-- start Collected material --
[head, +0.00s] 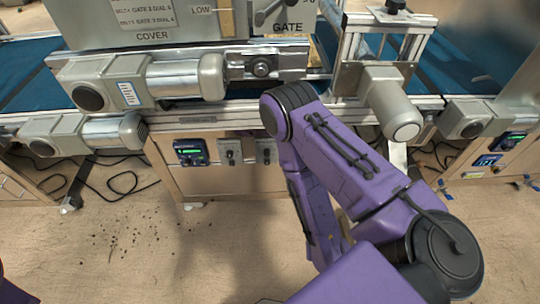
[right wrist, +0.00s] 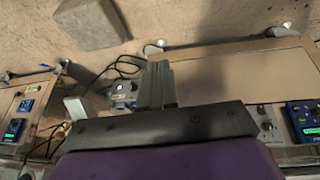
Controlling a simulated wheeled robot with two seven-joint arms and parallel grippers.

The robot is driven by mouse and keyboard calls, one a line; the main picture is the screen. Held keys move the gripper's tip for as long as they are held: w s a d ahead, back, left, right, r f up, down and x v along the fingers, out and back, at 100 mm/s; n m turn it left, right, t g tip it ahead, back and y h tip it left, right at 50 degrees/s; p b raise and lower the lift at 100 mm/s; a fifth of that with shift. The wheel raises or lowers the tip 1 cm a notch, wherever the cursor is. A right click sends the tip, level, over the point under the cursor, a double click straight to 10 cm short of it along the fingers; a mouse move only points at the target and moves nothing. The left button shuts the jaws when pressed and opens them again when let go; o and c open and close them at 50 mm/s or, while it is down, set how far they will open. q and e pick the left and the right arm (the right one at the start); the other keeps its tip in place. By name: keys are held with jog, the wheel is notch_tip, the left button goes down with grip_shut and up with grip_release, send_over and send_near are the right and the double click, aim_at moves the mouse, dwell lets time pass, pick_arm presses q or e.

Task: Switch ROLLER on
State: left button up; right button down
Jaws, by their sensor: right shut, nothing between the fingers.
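No label reading ROLLER can be made out. In the head view two small switch boxes, the left one (head: 230,151) and the right one (head: 266,151), sit on the wooden front panel beside a display unit (head: 191,152). In the right wrist view a grey switch box (right wrist: 122,91) with a small light spot is just left of my right gripper (right wrist: 157,72); contact cannot be told. Another switch plate (right wrist: 266,122) is at the right. My right gripper is shut and empty; in the head view my purple arm hides it. My left gripper is in neither view.
Motors (head: 186,80) and a cylindrical housing (head: 392,108) jut out above the panel. More display units (head: 488,160) are at the right. Black cables (head: 120,182) and dark crumbs (head: 135,232) lie on the floor. A grey block (right wrist: 86,24) shows in the right wrist view.

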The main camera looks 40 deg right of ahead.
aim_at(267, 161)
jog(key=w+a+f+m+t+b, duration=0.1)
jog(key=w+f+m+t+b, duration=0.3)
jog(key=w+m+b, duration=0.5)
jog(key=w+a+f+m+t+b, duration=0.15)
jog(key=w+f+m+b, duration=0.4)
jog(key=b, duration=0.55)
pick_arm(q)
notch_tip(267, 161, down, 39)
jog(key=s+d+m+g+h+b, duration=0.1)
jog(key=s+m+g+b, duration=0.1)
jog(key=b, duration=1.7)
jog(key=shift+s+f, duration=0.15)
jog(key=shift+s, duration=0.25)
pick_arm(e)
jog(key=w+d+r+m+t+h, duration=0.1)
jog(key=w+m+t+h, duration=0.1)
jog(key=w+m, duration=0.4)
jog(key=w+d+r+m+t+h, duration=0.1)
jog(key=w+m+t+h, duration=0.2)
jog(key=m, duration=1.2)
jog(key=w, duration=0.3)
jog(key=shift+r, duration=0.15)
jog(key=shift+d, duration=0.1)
-- end Collected material --
**What the exercise asks:** Starting with the line with "Controlling a simulated" and ending with the line with "State: left button up; right button down", extract every line exactly and nothing outside that span.

**Task solution:**
Controlling a simulated wheeled robot with two seven-joint arms and parallel grippers.

The robot is driven by mouse and keyboard calls, one a line; the main picture is the screen. Held keys move the gripper's tip for as long as they are held: w s a d ahead, back, left, right, r f up, down and x v along the fingers, out and back, at 100 mm/s; n m turn it left, right, t g tip it ahead, back and y h tip it left, right at 50 degrees/s; p b raise and lower the lift at 100 mm/s; a fifth of that with shift. The wheel raises or lowers the tip 1 cm a notch, wherever the cursor is. A right click sends the tip, level, over the point under the cursor, a double click straight to 10 cm short of it along the fingers; a mouse move only points at the target and moves nothing. The left button shuts the jaws when pressed and opens them again when let go; o and c open and close them at 50 mm/s or, while it is down, set how far they will open. q and e pick the left and the right arm (the right one at the start); the other keeps its tip in place. By name: keys are held with jog, the wheel is notch_tip, the left button goes down with grip_shut and up with grip_release, send_over and send_near are the right and the double click, aim_at moves the mouse, dwell lets time pass, pick_arm presses q or e.

Task: Switch ROLLER on
State: left button up; right button down

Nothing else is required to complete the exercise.